Monday, November 2, 2009

Jagged Edge

I've mentioned my manuscript Jagged Edge briefly in earlier posts and now I want to talk a bit about it. 

I can't remember how I got my idea for Jagged Edge, I just remember seeing a completely random scene unfold in my mind between my protagonist, Captain Aisha Chandra, and a Vampyr she considers an enemy.  I remember how I stood up, went upstairs, and immediately started writing the story.  During the couple of minutes it took me to climb the stairs and wait for the computer to turn on, I knew the story would start with Aisha out on some sort of mission with her elite Special Forces squad and she would encounter the Vampyr during her assignment.  I sat down and wrote thirty five pages nonstop. 

Jagged Edge is a Science Fiction Romance.  It is entirely impossible for me to write anything BUT romance.  All I read is romance and all its subgenres.  My favorites are what I write: Fantasy, Paranormal, and Scince Fiction Romance.  I am, at heart, a hopeless romantic.  I love happy endings and I want everyone to find their soul mates and fall in love.  Realistically, I know this isn't how our world works, so instead I write other worlds where it DOES happen. 

Please bear with me; I'm not very good at describing my stories to others just yet.  Feel free to leave a question if you're interested or if anything is unclear. 

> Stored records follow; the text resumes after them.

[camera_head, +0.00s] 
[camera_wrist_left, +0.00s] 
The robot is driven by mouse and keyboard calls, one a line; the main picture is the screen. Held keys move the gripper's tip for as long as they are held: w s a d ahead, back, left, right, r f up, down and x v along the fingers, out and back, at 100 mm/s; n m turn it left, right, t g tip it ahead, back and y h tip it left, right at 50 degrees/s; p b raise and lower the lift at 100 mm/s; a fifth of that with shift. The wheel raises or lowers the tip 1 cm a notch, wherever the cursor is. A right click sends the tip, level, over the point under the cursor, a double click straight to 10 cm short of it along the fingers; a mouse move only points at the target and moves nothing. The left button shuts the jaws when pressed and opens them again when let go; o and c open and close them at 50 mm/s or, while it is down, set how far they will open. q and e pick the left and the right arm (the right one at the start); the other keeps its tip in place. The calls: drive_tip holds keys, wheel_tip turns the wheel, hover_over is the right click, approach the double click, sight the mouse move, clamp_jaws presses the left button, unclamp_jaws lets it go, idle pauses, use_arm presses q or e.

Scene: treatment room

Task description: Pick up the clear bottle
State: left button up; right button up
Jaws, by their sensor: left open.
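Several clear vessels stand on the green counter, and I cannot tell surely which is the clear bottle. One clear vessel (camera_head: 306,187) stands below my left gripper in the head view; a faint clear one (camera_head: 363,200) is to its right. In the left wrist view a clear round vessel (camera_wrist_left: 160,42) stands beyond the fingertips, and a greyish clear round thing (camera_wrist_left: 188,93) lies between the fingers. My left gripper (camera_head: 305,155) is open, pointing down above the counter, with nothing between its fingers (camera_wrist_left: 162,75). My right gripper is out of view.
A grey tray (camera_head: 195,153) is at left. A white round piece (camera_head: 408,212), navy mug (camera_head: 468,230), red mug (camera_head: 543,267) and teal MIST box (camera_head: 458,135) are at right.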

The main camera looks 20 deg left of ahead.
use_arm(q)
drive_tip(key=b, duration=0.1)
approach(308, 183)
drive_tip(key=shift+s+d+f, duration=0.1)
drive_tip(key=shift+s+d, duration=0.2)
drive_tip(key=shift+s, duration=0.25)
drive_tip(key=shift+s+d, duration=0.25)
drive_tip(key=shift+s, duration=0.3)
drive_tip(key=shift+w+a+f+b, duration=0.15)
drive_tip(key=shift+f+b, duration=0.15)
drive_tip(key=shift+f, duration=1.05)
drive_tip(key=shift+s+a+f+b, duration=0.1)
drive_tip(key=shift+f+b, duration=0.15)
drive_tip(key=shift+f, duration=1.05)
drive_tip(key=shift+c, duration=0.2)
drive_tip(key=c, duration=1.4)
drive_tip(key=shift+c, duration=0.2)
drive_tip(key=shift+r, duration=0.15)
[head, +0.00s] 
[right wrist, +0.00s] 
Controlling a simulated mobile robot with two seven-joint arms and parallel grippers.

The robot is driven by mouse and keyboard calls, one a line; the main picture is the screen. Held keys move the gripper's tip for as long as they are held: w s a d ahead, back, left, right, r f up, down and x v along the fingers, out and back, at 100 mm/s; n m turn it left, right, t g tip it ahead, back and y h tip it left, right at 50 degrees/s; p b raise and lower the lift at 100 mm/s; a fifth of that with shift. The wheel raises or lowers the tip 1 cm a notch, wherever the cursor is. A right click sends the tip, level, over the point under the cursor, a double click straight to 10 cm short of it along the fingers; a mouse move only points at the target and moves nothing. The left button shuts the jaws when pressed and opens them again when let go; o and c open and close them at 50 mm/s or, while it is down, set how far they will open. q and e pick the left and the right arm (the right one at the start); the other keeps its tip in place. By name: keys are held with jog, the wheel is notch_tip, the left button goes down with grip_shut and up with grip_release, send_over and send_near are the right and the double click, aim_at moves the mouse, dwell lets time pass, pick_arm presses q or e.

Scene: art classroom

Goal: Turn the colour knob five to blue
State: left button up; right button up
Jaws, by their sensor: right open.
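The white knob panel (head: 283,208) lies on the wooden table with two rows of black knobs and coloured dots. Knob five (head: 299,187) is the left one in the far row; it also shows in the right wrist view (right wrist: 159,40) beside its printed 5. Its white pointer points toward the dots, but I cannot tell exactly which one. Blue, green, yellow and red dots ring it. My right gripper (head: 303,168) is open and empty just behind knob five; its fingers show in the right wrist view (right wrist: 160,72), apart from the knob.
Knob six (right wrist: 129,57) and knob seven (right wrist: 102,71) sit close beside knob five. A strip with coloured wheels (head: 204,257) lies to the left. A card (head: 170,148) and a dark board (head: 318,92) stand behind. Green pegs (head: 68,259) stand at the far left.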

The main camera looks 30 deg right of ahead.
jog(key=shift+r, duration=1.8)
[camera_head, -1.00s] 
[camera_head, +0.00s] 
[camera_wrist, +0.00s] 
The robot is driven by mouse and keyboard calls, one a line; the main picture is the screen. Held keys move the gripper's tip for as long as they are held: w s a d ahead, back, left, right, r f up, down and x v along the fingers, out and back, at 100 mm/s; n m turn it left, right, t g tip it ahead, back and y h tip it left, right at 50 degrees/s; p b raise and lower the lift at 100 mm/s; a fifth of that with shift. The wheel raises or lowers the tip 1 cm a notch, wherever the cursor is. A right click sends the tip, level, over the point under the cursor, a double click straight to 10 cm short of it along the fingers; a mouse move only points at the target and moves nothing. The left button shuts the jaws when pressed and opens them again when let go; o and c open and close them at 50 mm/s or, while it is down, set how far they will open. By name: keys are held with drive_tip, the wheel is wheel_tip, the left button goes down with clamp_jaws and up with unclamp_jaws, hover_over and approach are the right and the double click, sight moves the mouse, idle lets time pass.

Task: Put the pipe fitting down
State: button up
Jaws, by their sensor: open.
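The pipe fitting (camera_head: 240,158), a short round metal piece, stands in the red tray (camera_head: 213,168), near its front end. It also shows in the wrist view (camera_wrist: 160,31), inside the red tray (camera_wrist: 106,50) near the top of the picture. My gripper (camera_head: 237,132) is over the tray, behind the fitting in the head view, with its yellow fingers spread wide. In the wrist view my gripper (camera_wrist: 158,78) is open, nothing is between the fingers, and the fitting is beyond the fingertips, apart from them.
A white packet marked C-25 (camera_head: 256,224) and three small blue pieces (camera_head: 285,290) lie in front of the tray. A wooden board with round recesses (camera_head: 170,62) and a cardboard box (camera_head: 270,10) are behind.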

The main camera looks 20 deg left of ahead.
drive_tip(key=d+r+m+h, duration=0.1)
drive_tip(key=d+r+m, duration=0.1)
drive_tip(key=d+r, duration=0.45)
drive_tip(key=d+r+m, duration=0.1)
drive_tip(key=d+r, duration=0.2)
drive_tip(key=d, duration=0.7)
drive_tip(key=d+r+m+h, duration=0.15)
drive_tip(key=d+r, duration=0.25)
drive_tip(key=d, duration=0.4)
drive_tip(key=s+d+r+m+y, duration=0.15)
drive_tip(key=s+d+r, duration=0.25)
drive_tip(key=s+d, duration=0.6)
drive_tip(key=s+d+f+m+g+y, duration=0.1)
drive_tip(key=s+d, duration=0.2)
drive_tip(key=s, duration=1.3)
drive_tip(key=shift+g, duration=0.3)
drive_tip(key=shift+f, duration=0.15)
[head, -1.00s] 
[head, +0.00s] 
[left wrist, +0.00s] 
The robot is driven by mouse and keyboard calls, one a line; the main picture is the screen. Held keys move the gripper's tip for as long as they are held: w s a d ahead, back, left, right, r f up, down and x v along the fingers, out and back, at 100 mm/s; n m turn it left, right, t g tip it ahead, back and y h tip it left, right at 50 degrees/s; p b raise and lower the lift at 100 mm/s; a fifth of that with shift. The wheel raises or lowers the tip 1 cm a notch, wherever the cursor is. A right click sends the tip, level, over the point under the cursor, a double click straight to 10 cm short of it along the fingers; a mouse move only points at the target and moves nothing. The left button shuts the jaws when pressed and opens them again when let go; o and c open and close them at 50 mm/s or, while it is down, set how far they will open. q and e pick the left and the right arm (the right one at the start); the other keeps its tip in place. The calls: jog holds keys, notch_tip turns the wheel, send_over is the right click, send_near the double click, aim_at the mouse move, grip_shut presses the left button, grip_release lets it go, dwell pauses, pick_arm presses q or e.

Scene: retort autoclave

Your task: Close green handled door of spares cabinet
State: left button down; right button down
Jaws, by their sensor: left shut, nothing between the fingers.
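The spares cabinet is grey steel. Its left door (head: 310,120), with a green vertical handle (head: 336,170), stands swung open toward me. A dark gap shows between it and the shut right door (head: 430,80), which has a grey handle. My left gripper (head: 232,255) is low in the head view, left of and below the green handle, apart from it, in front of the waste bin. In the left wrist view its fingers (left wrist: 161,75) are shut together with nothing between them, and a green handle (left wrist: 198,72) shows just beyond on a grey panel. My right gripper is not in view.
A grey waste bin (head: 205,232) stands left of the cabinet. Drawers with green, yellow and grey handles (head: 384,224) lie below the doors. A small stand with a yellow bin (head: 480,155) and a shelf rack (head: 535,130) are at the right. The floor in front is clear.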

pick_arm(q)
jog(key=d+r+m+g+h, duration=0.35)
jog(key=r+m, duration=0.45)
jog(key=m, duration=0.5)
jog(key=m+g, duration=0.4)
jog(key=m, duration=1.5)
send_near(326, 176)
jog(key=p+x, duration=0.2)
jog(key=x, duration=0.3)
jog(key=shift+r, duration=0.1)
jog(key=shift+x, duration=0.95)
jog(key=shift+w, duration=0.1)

My protagonist, Captain Aisha Chandra, and her best friend Colonel Dante Halcyon lead an elite squad of military men in the near future.  In an attempt to repair the effects of global warming, the governments decide to release a chemical across the globe, mutating vegetation and and wildlife alike.  Aisha and her men venture out to capture these newly supernatural creatures and return them to the institution where they live.  The Vampyr taunts Aisha, interrupting her assignments, stirring her anger as he escapes capture again and again.  When she finally imprisons him, her entire world is shifted to opposite ends of reality.  She has to deal with sudden exposed secrets, deceit, and betrayal.  Aisha must figure out who she really is, what--and who--she really wants.